The government agencies want to understand why UST, Terra’s US dollar stablecoin, lost its peg on May 9. The crash wiped $18 billion from the stablecoin market, $26B from Terra’s TVL, and sent Terra’s network token, LUNA, from $65 to a fraction of a cent within four days of the crash.
Yonhap News Agency reported that Korea’s Financial Services Commission and Financial Supervisory Service have requested data from local crypto exchanges, including trade volumes for LUNA and UST, and the number of investors hurt by the crash. “I think they did it to draw up measures to minimize the damage to investors in the future,” one local exchange operator told Yonhap.

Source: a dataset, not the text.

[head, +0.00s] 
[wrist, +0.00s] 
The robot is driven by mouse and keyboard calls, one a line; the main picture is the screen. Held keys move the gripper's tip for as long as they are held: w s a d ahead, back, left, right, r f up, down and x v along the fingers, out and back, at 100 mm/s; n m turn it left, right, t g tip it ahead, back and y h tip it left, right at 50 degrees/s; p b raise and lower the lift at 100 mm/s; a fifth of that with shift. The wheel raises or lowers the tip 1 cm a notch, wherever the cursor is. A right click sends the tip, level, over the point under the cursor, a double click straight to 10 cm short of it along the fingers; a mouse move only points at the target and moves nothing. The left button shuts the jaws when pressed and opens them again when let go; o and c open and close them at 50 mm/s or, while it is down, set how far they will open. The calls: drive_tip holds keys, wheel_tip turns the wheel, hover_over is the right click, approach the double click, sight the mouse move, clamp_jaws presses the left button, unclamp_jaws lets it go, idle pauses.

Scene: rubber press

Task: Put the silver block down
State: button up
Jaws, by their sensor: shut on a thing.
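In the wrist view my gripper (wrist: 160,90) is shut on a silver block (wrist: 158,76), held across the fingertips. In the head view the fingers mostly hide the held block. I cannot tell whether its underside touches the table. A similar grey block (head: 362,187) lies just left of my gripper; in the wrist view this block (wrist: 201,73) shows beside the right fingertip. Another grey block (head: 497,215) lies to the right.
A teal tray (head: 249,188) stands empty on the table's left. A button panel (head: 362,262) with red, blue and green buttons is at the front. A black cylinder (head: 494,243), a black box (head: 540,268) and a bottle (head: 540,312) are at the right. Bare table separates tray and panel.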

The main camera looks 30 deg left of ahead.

Local media outlet Naver reported on May 18 that Korea’s tax authority found Terra’s parent companies guilty of evading corporate and income taxes. The Korean National Tax Service said Kwon had transferred LUNA from his software company,Terraform Labs, to the Singapore-based Luna Foundation Guard (LFG) – a non-profit launched to support Terra – to evade taxes.
The tax agency fined Do Kwon $78M, and may charge him more for the $3B of Bitcoin bought and sold by LFG in a last ditch effort to save UST, reported Naver. In December, the NTS asked Terraform Labs’ founders Do Kwon and Daniel Shin to each pay $100M in taxes, but they refused to comply, arguing that they were not liable because Terraform Labs is based in Singapore. The NTS said their activities were carried out from Korea.

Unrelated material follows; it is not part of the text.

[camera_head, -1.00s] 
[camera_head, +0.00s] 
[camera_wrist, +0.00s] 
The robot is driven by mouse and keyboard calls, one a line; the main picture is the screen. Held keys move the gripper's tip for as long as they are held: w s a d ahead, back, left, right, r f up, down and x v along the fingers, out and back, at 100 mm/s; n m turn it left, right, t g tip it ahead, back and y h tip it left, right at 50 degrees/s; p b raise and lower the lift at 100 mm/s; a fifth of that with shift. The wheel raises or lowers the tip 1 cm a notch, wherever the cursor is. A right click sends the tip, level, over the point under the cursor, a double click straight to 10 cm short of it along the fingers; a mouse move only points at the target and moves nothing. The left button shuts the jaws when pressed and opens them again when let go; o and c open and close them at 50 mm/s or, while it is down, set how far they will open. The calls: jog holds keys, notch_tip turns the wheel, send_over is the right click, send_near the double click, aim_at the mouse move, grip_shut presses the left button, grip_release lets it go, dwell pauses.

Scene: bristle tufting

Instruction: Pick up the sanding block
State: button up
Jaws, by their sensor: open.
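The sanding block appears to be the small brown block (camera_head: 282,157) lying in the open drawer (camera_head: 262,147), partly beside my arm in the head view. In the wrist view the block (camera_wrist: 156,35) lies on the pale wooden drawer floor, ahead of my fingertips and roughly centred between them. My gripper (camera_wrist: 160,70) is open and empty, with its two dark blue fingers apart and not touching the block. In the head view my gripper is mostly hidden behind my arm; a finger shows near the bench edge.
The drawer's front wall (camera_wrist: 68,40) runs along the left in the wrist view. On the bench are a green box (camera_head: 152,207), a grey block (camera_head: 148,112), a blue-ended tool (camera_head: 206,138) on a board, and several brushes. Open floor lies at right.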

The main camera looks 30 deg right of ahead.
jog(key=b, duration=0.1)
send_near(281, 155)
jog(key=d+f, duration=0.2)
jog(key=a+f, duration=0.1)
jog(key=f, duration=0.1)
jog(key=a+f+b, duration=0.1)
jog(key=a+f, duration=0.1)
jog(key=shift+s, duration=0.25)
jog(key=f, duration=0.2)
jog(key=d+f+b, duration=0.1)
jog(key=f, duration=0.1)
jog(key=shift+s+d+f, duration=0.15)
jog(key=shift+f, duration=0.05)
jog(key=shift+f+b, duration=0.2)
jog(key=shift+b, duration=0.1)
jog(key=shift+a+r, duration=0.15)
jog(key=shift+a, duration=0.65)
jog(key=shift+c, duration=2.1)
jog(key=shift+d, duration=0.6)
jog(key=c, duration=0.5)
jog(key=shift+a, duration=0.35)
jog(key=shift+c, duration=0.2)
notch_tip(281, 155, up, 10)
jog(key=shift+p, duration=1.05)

A May 13 report from Digital Today claims that Do Kwon sought to dissolve Terra’s Korean entities on April 30, just days before Terra collapsed. Onlookers have speculated the move suggests Do Kwon was bracing for Terra’s failure weeks before the chain imploded.
Some of the 200,000 Koreans that invested in either LUNA or UST now want their money back, and are suing Kwon over the failed protocol. On May 18, Korean media outlet Munhwa Ilbo reported that local law firm LKB & Partners has filed a suit on behalf of investors who lost money, including the law firm’s employees.

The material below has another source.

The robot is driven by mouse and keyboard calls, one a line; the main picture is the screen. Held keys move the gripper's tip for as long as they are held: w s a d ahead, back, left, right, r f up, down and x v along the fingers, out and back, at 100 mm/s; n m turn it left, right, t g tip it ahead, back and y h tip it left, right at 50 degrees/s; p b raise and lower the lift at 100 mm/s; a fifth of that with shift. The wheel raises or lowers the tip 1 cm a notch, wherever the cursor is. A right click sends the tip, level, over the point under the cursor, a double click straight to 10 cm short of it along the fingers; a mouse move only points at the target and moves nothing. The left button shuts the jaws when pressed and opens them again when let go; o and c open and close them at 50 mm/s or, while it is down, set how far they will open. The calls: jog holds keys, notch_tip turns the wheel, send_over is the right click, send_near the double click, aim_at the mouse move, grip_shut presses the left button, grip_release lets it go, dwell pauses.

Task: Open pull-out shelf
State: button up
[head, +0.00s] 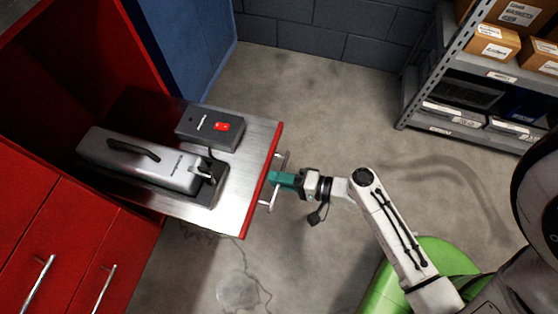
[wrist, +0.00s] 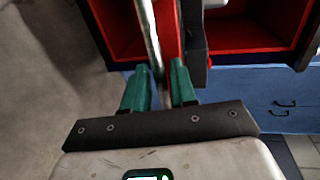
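The pull-out shelf (head: 225,208) stands out of the red cabinet in the head view, with a bare metal top and a red front edge. A silver bar handle (head: 265,203) runs along its front. My gripper (head: 275,180) is at the middle of this handle. In the wrist view the handle (wrist: 150,32) passes between the teal fingers of my gripper (wrist: 160,80), which are close together around it. Any small gap between fingers and bar is hard to make out.
On the shelf lie a long grey machine (head: 140,160) and a dark box with a red switch (head: 205,127). Red cabinet doors (head: 70,240) are at left. A blue cabinet (head: 200,40) stands behind. A metal rack (head: 425,85) holds boxes at right. Floor (head: 330,110) between is clear.

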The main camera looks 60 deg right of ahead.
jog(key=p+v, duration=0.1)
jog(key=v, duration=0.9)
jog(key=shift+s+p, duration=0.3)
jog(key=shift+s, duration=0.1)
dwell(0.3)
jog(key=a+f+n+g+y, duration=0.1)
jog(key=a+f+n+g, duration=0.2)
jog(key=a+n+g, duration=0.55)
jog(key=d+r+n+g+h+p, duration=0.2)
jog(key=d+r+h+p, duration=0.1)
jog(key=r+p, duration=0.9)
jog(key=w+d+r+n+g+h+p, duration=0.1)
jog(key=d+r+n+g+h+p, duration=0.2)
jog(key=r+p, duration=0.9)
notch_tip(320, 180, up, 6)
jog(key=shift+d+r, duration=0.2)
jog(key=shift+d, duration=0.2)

Doo Wan Nam, the co-founder of investment firm StableNode, tweeted that another group of 1,100 Koreans called ‘Victims of Luna, UST cons’ will file another lawsuit against Do Kwon next week.
Kwon still thinks the protocol can be saved. On May 18, he launched a governance proposal for the network’s “revival plan.” The proposal would launch a new Terra blockchain, airdrop a new LUNA token to existing investors, and scrap the algorithmic stablecoin altogether.
The proposal would also rename the original blockchain to Terra Classic. The Terra Builder Alliance, a collective of Terra ecosystem stakeholders, launched the governance proposal on May 18. More than 87% of votes are in favor of the proposal, but quorum is yet to be reached. Voting ends in six days.